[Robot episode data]
• • • • • • •

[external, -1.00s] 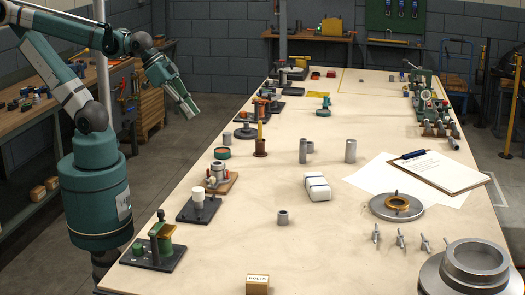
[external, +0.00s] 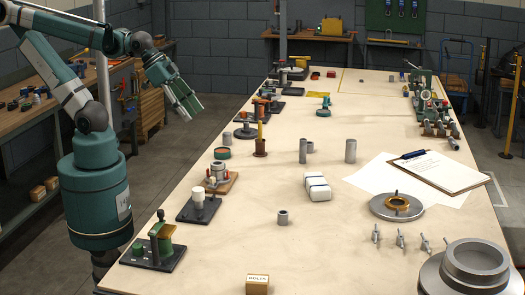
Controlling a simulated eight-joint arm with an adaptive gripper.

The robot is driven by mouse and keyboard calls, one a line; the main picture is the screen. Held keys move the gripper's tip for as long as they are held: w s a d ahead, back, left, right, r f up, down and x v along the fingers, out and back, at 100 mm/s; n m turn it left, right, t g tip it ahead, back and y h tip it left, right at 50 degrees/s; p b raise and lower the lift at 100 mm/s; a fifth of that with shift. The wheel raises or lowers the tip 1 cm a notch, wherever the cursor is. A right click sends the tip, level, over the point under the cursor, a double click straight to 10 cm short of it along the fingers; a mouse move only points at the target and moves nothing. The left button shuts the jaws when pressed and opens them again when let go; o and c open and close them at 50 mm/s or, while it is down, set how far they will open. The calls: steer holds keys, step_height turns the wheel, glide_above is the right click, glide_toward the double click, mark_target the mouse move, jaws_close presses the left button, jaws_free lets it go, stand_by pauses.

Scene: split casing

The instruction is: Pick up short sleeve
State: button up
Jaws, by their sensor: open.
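A short grey hollow sleeve (external: 283,217) stands upright on the bare middle of the table, toward the front. Another small grey cylinder (external: 310,147) stands right of a taller grey tube (external: 302,150) farther back; I cannot tell whether they touch. A second tall grey cylinder (external: 351,151) stands to their right. My gripper (external: 191,113) is open and empty. It hangs in the air beyond the table's left edge, pointing down and right, well away from all the sleeves.
A white strapped block (external: 317,187) lies behind the short sleeve. Small fixtures line the left edge, including a black base with a white cylinder (external: 198,206). A flanged disc (external: 397,206), wing-type parts and a large ring housing (external: 475,262) are at right. The table around the front sleeve is clear.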

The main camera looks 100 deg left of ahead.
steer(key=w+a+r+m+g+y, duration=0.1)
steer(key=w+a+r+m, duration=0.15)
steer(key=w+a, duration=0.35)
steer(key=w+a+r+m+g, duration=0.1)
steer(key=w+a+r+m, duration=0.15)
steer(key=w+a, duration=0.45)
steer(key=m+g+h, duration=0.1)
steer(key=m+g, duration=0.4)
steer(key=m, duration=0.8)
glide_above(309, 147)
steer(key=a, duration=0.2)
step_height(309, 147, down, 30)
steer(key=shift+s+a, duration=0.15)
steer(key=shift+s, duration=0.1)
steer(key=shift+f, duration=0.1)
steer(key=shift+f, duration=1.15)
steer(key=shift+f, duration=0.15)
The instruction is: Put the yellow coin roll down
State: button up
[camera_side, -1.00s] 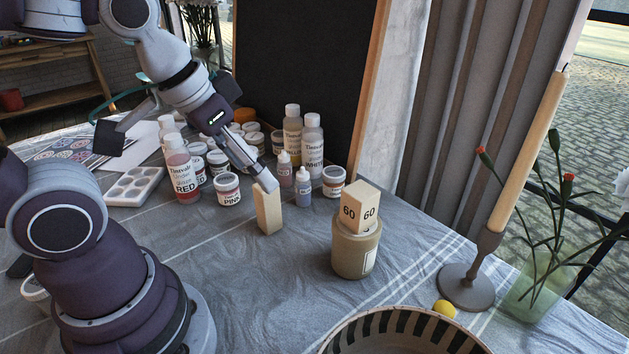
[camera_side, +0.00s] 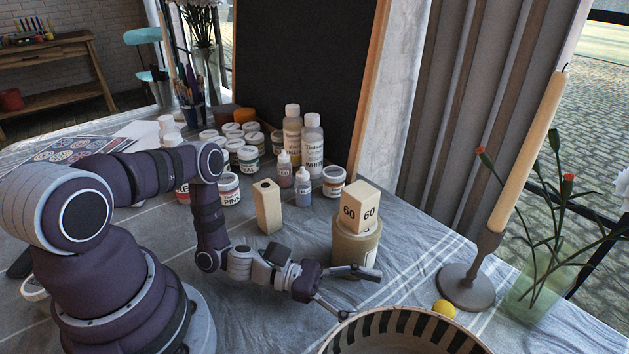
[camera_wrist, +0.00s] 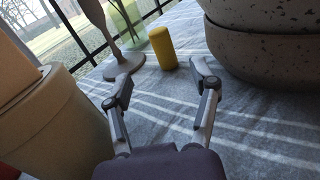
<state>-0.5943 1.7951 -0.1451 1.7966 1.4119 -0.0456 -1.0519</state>
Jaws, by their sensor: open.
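The yellow coin roll (camera_wrist: 162,48) stands upright on the cloth in the wrist view, ahead of my gripper and between the lines of its fingers. In the side view only the top of the yellow coin roll (camera_side: 444,308) shows behind the striped bowl's rim. My gripper (camera_side: 358,292) is low over the table, between the tan jar and the bowl. In the wrist view my gripper (camera_wrist: 168,82) has its two fingers spread wide, with nothing between them. The roll is apart from the fingertips.
The tan jar (camera_side: 347,250) carries a wooden block marked 60 (camera_side: 360,207). A striped bowl (camera_side: 398,322) stands at the front; speckled bowls (camera_wrist: 265,45) are close right in the wrist view. The candlestick (camera_side: 467,285) stands beside the roll.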

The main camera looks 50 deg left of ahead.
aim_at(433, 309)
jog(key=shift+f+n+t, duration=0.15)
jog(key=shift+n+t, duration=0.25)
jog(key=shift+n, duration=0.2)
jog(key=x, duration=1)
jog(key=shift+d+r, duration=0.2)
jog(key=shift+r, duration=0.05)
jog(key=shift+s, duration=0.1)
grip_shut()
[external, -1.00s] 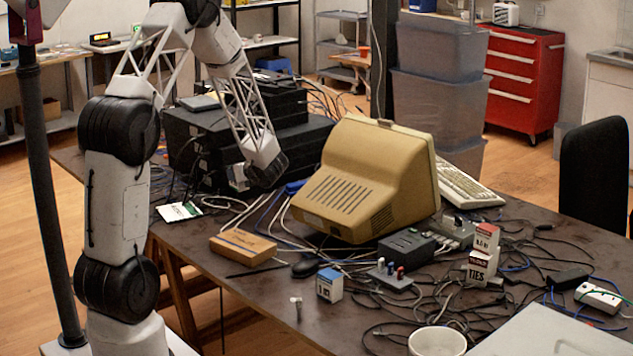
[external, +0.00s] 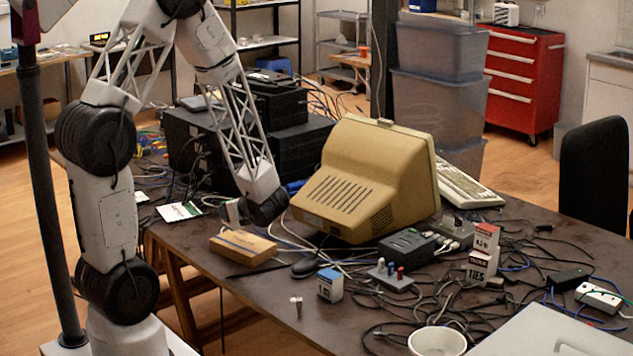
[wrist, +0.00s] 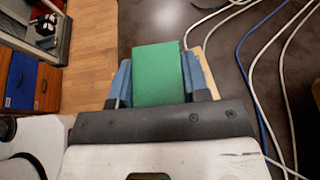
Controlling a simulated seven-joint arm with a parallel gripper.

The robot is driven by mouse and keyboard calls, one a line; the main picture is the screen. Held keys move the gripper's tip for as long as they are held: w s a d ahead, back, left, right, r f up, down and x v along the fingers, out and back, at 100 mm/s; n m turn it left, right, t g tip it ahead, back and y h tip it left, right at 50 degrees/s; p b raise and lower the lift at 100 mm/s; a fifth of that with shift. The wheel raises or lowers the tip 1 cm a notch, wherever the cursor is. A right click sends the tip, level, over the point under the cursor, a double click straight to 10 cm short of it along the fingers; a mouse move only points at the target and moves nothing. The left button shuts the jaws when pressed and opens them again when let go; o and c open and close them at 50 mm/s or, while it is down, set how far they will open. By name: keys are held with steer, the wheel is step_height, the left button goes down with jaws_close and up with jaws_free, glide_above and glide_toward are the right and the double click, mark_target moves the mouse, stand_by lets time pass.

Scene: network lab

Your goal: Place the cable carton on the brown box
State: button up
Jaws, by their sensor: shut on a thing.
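My gripper (wrist: 158,80) is shut on the cable carton (wrist: 158,72), which shows a plain green face between the two blue fingers. In the external view the carton (external: 231,211) is small and pale with some green, partly hidden by my wrist. The brown box (external: 243,248) lies flat near the table's left front edge. The carton appears just above and behind the brown box, with a small gap. In the wrist view a thin strip of the brown box (wrist: 199,50) shows beside the carton, and the rest is hidden.
A beige monitor (external: 352,185) stands close to the right of my gripper. Black equipment (external: 300,145) is stacked behind. A small blue-topped carton (external: 329,286) and a dark mouse (external: 305,268) lie right of the brown box. Cables (wrist: 240,60) run beside it.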

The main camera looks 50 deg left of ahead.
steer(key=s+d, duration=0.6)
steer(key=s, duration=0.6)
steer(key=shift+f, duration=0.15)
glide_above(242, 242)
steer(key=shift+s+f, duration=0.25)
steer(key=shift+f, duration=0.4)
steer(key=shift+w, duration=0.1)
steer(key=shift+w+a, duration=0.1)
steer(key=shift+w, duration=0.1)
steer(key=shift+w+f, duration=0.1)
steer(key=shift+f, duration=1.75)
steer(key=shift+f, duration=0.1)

• • • • • • •

From the entries above, extract each line containing "joint".

Controlling a simulated eight-joint arm with an adaptive gripper.
Controlling a simulated seven-joint arm with a parallel gripper.

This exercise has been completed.